Quando i fascisti salirono al potere venne fortemente limitata l’emigrazione, pur senza aumentare i posti di lavoro, anzi con la politica delle nascite si aggravò la situazione, a cui non recò beneficio né lo spostamento di veneti nell’Agro Pontino, né in Libia. Purtroppo, nonostante che gli anni successivi alla Seconda guerra mondiale con la ricostruzione e il successivo grande sviluppo economico dessero la parvenza di una soluzione radicale del fenomeno, l’emigrazione proseguì e in modo per niente trascutabile. Insomma, fra il 1861 e il 1985 hanno lasciato l’Italia, senza farvi poi ritorno, circa 18.725.000 suoi abitanti, un’intera nazione. Successivamente, per quanto le uscite alla riceca di lavoro all’estero siano diminuite, appaiono pur sempre non trascurabili. A livello politico c’è chi dà colpa di ciò al massiccio fenomeno dell’immigrazione, ma mente sapendo di mentire, perché chi arriva, soprattutto dall’Africa, nel nostro paese va a fare quei lavori, spesso mal retribuiti, che i nostri giovani non vogliono più fare, in forza anche del titolo di studio conseguito. Allora, come può essere possibile risolvere una volta per tutte il problema della disoccupazione? La risposta è semplice: creando opportunità di lavoro. Per far questo però è indispensabile che le aziende amplino il loro giro d’affari, che conquistino nuove quote di mercato e che siano disposte a investire capitali di rischio. E’ necessario pertanto che l’attività d’impresa sia dinamica, pronta a cogliere i momenti favorevoli, votata alla creatività e con un senso di appartenenza che faccia dire all’imprenditore: “ Ho rischiato, ma i risultati sono buoni, ho dei bei guadagni e ho contribuito al benessere del paese dando lavoro a tanta gente.” Purtroppo, non tutti, ma una buona parte dei nostri imprenditori, anziché essere innovativi, sono conservativi, insomma tirano a campare, accontentandosi della loro dimensione, perché tanto, se le cose dovessero mettersi male, ci sono sempre imprenditori stranieri, soprattutto cinesi, disposti a rilevare le relative attività. E’ evidente che questo ragionamento non rappresenta un passo avanti nella costruzione di una coscienza socio-economica nazionale; quindi, nonostante la continua contrazione della natalità, c’è ancora, evidente, un surplus di domanda sull’offerta.

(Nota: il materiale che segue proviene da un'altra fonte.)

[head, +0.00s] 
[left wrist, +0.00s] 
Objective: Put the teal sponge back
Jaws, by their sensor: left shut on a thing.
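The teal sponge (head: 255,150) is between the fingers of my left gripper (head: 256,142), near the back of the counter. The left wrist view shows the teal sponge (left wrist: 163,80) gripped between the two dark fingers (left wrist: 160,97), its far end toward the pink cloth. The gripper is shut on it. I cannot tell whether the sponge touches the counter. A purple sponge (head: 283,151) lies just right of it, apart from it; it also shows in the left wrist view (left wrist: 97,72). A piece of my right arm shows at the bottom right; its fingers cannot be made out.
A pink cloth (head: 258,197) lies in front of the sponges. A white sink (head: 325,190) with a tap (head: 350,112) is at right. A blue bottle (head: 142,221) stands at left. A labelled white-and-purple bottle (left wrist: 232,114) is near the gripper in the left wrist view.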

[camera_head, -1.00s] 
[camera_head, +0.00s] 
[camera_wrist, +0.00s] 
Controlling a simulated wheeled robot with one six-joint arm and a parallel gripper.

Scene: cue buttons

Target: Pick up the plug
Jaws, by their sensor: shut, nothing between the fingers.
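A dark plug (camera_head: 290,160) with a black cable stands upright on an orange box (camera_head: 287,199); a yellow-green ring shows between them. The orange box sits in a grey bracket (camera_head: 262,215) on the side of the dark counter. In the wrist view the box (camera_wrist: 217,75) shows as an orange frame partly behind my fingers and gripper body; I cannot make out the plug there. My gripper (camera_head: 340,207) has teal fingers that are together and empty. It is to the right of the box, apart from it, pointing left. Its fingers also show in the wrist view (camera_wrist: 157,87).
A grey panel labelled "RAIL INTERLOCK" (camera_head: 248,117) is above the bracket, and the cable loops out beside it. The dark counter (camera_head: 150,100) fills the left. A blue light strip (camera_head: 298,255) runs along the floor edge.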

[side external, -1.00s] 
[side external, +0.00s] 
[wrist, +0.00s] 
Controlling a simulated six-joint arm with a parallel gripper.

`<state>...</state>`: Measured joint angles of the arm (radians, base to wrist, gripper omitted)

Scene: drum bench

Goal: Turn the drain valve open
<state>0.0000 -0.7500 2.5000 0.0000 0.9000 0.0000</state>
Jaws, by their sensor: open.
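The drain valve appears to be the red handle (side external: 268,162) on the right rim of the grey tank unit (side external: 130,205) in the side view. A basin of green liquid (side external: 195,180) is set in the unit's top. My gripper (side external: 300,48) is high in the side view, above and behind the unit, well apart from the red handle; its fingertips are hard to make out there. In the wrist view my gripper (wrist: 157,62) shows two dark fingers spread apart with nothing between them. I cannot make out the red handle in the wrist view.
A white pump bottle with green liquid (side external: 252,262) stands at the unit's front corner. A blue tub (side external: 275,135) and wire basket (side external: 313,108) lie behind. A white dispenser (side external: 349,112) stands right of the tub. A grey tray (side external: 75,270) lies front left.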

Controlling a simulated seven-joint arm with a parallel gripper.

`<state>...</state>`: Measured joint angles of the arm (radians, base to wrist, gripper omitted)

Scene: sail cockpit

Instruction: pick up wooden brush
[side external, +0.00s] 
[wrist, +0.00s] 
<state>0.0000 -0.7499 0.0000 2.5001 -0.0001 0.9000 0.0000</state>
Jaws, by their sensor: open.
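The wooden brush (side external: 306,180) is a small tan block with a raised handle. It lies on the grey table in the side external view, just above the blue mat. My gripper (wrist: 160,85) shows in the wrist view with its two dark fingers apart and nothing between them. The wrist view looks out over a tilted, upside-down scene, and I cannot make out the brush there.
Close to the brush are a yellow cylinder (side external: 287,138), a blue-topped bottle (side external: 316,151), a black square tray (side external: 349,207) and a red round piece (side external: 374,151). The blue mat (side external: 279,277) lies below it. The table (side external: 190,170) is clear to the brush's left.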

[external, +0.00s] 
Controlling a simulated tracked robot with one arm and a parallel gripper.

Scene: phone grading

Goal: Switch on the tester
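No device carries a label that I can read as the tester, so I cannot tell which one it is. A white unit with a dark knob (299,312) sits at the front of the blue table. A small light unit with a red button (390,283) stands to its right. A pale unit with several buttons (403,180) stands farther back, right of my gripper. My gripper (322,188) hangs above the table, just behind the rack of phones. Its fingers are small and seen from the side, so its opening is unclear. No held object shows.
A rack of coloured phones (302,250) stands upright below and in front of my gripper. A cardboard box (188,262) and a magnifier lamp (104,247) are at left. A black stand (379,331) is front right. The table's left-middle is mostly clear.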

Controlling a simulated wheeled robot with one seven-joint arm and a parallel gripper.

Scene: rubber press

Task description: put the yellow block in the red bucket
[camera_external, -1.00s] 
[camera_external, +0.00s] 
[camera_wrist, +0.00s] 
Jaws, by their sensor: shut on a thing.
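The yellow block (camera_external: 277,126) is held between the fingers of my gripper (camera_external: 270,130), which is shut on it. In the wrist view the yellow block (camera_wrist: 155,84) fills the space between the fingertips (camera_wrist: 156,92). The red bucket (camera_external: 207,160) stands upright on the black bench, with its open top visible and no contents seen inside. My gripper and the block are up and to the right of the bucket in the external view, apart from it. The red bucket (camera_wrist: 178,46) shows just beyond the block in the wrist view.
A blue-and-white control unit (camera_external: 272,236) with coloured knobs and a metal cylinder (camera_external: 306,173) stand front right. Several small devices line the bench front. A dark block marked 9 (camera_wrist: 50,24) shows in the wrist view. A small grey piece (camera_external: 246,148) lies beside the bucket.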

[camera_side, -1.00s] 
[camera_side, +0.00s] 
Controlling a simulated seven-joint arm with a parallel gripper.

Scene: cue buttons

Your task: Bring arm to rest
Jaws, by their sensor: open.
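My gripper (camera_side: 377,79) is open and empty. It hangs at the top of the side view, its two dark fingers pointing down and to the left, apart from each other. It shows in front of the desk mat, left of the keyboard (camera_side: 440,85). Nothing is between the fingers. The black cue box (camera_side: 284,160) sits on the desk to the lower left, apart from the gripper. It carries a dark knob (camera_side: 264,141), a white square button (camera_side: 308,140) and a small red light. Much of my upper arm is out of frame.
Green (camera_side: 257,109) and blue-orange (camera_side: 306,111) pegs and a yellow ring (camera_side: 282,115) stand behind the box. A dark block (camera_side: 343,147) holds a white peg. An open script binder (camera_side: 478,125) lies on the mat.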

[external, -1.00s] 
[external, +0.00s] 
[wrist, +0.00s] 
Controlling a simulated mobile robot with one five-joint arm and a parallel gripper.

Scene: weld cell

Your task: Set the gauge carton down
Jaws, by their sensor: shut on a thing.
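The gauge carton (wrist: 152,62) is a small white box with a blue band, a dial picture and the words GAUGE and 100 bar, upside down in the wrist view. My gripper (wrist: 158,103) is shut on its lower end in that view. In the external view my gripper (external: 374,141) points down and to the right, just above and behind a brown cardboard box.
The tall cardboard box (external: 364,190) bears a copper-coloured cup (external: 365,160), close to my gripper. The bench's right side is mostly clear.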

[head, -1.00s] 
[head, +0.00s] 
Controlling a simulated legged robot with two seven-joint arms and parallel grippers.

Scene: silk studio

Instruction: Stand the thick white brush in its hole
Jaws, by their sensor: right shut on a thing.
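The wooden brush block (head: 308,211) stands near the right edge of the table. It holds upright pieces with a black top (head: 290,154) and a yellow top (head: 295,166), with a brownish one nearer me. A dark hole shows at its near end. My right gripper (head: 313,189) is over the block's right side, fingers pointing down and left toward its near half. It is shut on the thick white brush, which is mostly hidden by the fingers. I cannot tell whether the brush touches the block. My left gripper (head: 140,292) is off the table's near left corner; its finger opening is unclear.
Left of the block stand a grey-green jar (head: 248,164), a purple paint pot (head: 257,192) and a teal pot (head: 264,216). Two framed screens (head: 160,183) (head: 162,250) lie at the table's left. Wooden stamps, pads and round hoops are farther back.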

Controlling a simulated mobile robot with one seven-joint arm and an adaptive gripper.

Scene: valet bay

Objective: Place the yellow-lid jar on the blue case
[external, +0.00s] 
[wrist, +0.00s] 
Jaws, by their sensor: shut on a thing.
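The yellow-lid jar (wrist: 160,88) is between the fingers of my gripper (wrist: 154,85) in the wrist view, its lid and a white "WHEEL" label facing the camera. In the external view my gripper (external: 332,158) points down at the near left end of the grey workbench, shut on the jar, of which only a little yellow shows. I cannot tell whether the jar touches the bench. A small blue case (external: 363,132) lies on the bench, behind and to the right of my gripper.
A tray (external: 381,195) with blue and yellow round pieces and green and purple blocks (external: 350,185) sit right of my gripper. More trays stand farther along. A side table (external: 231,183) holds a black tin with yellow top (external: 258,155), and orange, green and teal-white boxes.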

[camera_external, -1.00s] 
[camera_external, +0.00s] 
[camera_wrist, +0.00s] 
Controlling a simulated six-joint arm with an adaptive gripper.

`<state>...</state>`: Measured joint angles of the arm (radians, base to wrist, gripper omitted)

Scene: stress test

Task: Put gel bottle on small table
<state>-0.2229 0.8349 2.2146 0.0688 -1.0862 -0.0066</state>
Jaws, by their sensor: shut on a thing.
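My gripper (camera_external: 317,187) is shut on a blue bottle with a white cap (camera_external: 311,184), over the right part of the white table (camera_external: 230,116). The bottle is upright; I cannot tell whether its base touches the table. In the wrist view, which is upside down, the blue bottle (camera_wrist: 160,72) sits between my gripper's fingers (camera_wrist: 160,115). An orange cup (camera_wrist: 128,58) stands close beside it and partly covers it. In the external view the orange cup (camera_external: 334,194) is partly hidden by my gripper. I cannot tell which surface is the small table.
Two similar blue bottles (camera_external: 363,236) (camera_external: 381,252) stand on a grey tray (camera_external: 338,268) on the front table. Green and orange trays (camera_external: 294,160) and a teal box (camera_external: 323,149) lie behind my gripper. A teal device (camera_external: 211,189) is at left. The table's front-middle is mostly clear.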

Per ovviare a questo occorre una visione di largo respiro, è necessaria una schiera di politici che diano un indirizzo comune al paese, rappresentando gli interessi di tutti, una soluzione che richiede tuttavia tempi non brevi per la sua realizzazione, ma che comunque sarebbe di sicuro risultato. A questa Nazione, di cui sono parte e che amo, ciò che manca è tanto, ma soprattutto è una coscienza comune e uno scopo condiviso, allo stato un sogno che potrebbe presto trasformarsi in una chimera se non si dovesse avviare, con rapidità, un processo di rifondazione dello Stato.